#### [What to do]
Extract, word for word, every line from the one containing "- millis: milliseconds" through the one containing "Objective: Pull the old", with both end lines kept.

#### [Entries]
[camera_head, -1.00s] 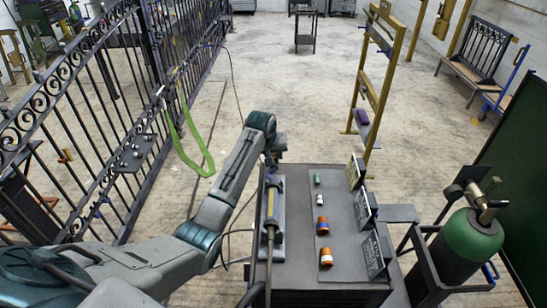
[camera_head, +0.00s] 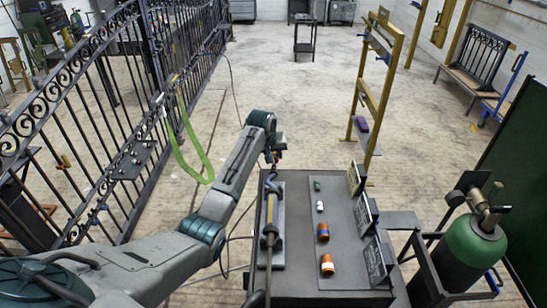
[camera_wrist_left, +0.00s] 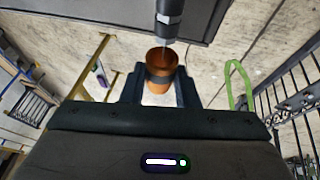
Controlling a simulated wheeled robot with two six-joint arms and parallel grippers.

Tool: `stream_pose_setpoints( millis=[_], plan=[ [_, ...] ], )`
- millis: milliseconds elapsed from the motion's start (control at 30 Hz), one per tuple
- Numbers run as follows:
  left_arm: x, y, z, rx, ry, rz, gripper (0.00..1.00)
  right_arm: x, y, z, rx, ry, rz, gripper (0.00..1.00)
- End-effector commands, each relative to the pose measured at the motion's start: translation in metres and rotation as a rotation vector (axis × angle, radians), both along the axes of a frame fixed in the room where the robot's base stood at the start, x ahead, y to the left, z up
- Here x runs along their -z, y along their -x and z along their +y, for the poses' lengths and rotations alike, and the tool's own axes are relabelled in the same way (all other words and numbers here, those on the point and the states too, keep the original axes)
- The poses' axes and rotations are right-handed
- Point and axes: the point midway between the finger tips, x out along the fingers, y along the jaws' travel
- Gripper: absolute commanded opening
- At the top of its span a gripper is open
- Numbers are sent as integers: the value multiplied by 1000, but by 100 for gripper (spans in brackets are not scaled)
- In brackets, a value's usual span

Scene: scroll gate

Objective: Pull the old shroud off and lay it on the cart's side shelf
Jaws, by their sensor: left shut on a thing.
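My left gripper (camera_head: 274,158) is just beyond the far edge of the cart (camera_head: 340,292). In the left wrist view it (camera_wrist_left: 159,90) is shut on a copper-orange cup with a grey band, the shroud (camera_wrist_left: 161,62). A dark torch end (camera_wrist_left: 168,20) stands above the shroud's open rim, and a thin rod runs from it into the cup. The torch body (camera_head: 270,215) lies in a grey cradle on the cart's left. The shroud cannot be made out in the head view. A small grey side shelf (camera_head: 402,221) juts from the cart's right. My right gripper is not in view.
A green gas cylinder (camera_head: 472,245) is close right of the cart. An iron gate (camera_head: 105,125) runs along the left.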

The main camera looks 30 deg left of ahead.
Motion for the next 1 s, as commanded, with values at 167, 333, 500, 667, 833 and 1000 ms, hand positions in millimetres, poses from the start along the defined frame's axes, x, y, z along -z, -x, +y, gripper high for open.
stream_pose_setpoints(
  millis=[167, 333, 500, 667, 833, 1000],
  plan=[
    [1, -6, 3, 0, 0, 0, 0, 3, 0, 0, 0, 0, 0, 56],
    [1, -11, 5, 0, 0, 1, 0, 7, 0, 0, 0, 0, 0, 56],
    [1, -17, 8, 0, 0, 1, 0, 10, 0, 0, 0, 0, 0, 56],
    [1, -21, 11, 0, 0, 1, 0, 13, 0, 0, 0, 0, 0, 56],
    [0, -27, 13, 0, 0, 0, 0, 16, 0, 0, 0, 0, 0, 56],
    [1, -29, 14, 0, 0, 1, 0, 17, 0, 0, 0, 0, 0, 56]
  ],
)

...

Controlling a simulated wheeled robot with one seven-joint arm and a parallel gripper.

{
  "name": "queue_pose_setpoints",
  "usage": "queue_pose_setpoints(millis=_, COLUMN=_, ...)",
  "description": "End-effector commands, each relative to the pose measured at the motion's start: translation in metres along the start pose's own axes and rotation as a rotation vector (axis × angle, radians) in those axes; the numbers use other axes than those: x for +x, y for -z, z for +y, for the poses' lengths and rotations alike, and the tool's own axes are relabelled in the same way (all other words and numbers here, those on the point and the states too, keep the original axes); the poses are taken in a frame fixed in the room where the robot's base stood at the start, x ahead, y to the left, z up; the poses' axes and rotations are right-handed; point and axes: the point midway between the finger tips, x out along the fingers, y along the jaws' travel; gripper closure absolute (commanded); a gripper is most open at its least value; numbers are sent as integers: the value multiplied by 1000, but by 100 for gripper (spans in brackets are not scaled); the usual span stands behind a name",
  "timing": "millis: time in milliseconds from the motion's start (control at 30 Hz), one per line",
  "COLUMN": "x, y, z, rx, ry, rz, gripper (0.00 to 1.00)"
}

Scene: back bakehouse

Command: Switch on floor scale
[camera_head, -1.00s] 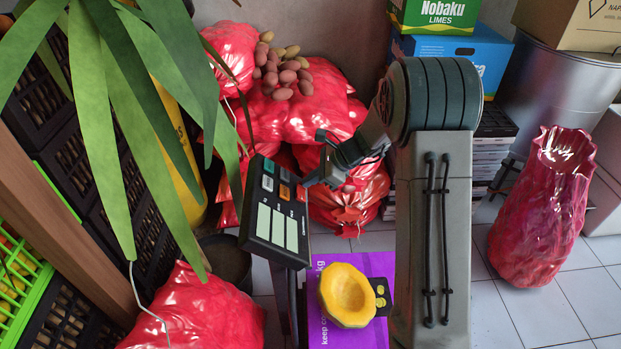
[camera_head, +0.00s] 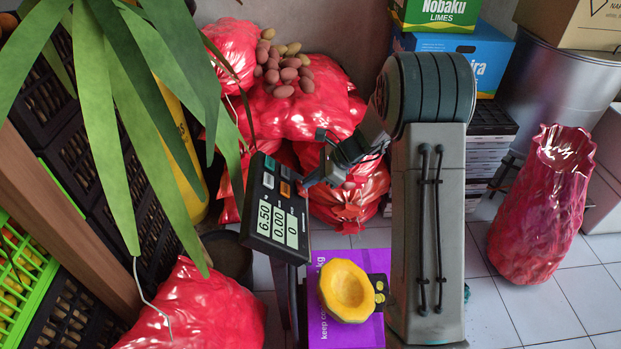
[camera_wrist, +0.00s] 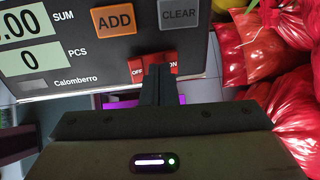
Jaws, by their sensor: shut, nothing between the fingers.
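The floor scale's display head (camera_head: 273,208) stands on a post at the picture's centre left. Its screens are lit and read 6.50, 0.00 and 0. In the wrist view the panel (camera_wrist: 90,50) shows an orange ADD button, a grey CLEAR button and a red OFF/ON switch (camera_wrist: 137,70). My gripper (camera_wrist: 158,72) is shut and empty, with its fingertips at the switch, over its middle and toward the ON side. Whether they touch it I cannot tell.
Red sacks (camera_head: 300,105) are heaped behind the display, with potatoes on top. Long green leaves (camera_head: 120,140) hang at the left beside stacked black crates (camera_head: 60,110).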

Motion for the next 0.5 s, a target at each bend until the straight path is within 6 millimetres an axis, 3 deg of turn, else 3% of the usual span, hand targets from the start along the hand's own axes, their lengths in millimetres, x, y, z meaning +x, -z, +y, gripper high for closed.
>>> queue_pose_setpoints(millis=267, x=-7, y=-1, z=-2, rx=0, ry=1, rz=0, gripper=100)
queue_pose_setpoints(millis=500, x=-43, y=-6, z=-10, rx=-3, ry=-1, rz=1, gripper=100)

---

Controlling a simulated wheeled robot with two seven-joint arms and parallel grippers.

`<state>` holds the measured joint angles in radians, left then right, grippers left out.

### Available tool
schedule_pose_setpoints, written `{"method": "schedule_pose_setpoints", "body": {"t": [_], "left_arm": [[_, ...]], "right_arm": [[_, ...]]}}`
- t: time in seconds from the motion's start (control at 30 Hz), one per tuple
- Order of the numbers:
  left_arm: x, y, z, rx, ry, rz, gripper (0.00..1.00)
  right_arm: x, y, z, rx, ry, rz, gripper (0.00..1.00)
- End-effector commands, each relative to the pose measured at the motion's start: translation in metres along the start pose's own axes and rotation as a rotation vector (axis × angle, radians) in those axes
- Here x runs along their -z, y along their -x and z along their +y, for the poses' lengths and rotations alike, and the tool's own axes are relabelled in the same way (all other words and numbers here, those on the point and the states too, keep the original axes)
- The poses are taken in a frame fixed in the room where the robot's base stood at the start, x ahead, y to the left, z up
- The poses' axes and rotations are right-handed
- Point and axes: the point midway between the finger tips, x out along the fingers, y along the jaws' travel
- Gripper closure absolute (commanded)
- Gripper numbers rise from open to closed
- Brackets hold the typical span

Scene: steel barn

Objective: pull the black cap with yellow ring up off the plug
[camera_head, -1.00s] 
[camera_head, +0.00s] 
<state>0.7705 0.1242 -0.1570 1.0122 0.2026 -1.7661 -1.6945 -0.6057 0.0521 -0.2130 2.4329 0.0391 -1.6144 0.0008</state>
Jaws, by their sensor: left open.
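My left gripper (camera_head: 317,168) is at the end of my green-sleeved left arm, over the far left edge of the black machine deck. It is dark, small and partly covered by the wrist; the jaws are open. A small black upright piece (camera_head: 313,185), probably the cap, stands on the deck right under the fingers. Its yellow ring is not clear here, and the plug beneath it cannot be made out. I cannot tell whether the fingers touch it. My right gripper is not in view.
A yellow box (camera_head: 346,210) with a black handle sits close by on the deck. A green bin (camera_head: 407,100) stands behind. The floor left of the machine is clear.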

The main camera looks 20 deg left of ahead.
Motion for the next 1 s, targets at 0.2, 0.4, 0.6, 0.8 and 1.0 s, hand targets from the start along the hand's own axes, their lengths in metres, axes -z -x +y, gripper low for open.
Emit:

#### [Correct output]
- millis: milliseconds elapsed from the motion's start (control at 30 Hz), one per tuple
- Numbers run as follows:
  left_arm: x, y, z, rx, ry, rz, gripper (0.00..1.00)
  right_arm: x, y, z, rx, ry, rz, gripper (0.00..1.00)
- End-effector commands, each relative to the pose measured at the motion's start: translation in metres and rotation as a rotation vector (axis × angle, radians), both along the axes of a frame fixed in the room where the robot's base stood at the start, x ahead, y to the left, z up
- Here x runs along their -z, y along their -x and z along their +y, for the poses' lengths and rotations alike, and the tool's own axes are relabelled in the same way (all other words and numbers here, those on the point and the states too, keep the original axes)
- The poses' axes and rotations are right-handed
- Point and axes: the point midway between the finger tips, x out along the fingers, y along the jaws' travel
- Gripper: absolute commanded opening
- At the top of its span a gripper is open
- Numbers are sent as integers: the value multiplied by 1000, but by 100 for gripper (spans in brackets are not scaled)
- In brackets, a value's usual span

Scene: scroll gate

Objective: Pull the old shroud off and lay it on the cart's side shelf

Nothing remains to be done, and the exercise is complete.